Wherever a line holds the string "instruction", copy that line.

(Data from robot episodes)
--*--

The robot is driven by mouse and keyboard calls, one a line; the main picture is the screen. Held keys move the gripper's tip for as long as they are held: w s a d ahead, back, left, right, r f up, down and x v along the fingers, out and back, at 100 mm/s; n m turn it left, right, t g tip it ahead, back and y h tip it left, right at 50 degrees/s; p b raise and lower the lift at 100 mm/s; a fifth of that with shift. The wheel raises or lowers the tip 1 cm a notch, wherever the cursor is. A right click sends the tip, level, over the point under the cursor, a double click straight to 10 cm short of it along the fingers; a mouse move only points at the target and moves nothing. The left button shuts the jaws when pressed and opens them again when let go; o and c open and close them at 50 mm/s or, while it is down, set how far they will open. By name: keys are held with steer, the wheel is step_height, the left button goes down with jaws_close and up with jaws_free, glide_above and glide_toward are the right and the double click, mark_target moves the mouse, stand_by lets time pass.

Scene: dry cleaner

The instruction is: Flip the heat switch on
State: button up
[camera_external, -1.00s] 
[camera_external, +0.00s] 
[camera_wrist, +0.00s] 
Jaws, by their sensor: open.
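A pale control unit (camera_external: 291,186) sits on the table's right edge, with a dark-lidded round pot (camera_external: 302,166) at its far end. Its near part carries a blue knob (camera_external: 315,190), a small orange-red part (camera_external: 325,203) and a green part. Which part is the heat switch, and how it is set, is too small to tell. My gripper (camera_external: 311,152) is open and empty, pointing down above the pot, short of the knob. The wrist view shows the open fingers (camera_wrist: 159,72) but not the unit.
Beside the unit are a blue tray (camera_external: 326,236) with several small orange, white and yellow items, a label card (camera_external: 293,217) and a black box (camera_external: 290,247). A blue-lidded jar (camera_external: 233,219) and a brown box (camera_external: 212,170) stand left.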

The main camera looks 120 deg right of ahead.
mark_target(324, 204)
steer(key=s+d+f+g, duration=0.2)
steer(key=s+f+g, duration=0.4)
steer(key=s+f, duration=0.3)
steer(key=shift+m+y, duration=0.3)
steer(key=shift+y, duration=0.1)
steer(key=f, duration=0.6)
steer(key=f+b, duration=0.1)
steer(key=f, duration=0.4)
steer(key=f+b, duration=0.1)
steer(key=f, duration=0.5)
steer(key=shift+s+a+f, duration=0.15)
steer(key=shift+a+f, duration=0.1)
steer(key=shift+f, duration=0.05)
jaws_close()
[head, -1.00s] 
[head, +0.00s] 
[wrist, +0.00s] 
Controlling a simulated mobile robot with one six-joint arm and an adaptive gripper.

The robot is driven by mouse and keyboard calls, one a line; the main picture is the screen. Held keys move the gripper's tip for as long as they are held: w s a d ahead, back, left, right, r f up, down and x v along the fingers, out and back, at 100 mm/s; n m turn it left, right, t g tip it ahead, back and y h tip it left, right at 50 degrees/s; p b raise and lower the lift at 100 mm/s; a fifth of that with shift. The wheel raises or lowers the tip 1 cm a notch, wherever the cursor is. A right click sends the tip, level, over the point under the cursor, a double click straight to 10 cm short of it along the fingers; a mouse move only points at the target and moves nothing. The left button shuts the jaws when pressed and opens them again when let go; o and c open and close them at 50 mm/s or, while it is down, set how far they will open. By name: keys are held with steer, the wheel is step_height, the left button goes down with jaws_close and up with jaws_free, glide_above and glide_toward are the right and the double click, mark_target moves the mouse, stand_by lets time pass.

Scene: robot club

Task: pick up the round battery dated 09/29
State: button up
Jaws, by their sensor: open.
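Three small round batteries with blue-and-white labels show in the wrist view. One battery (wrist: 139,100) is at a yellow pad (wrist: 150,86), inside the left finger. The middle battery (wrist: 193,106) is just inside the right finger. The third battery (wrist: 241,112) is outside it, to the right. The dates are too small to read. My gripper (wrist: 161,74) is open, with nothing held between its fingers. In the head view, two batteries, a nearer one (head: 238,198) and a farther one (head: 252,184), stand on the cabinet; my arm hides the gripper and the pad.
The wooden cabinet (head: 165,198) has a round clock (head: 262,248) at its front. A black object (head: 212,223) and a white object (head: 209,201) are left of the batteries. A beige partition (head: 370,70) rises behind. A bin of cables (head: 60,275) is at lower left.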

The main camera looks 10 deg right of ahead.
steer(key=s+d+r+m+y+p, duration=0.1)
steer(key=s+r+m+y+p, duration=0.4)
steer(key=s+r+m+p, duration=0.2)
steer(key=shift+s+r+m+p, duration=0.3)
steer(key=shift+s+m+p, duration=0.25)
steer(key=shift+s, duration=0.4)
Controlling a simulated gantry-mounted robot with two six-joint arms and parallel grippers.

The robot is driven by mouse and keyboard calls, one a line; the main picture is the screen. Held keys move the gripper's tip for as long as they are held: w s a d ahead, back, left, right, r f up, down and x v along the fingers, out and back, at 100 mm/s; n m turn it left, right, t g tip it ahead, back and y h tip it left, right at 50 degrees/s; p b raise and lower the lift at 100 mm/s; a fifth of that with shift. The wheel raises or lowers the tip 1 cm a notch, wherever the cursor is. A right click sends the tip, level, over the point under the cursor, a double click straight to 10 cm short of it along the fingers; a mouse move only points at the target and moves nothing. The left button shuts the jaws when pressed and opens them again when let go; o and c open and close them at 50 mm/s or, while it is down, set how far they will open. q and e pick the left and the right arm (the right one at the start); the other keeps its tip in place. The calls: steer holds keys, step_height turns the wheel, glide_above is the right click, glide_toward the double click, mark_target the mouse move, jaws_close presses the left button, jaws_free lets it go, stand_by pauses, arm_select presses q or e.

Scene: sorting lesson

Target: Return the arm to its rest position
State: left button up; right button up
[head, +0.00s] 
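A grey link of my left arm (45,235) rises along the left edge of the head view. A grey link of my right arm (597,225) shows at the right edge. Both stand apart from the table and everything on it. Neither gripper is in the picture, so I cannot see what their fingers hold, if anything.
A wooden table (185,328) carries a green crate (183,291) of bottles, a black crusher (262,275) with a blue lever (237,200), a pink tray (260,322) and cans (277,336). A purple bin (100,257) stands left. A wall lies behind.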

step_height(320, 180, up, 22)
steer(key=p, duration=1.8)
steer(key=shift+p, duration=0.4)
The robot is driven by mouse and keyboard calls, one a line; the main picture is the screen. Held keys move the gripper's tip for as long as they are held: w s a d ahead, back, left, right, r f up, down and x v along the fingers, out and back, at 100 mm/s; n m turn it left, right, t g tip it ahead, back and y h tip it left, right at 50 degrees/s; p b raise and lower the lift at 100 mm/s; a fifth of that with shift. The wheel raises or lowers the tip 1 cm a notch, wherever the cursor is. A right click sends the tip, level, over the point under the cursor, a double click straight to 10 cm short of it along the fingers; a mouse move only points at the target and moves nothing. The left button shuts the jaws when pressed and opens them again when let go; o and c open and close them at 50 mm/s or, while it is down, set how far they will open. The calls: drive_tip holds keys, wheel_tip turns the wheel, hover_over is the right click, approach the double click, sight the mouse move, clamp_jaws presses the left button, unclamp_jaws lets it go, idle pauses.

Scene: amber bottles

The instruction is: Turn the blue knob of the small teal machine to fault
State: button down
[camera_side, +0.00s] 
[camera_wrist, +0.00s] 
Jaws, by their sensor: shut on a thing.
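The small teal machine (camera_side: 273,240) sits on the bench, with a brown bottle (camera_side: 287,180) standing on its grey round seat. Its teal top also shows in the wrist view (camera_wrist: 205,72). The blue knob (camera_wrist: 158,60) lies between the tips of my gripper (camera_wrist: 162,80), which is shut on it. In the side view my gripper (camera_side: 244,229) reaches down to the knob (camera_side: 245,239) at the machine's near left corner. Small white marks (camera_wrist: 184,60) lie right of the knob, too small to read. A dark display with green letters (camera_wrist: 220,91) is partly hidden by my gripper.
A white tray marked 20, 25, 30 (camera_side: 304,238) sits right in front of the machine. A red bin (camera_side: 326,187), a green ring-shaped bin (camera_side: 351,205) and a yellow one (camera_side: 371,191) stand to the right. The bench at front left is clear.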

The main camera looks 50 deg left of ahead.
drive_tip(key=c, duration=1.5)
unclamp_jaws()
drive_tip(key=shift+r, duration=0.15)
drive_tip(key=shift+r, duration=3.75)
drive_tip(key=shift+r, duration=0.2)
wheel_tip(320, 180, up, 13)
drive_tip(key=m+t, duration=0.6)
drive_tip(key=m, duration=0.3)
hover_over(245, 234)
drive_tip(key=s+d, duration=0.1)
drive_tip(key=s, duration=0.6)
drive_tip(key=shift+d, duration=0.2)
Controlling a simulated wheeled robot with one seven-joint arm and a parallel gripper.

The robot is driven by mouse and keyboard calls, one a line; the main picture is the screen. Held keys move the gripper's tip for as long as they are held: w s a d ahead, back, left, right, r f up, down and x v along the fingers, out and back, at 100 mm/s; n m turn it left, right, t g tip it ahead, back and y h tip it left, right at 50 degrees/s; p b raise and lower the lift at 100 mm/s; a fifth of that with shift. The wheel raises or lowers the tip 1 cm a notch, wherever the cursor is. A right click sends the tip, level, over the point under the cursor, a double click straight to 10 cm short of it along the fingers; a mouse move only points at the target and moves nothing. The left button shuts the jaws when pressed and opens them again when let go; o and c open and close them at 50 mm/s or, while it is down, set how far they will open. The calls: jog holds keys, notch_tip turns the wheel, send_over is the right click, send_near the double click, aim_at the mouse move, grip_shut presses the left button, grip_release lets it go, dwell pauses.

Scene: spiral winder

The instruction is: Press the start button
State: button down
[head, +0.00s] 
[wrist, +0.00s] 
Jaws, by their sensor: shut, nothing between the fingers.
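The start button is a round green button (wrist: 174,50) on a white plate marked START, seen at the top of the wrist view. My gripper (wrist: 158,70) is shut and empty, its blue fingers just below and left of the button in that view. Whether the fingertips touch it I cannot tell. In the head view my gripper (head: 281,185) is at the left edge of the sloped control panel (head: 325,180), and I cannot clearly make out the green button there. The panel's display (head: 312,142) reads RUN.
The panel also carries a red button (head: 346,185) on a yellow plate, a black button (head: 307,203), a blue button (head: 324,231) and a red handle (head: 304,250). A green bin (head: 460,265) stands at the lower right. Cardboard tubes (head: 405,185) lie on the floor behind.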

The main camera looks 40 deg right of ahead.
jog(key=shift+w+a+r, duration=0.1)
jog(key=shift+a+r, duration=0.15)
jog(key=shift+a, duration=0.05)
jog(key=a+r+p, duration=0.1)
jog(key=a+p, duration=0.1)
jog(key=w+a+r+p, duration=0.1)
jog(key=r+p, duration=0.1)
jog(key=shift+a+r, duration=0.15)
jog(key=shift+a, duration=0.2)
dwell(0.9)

--*--

WORKED SOLUTION ▸
The instruction is: Flip the heat switch on
The instruction is: Turn the blue knob of the small teal machine to fault
The instruction is: Press the start button

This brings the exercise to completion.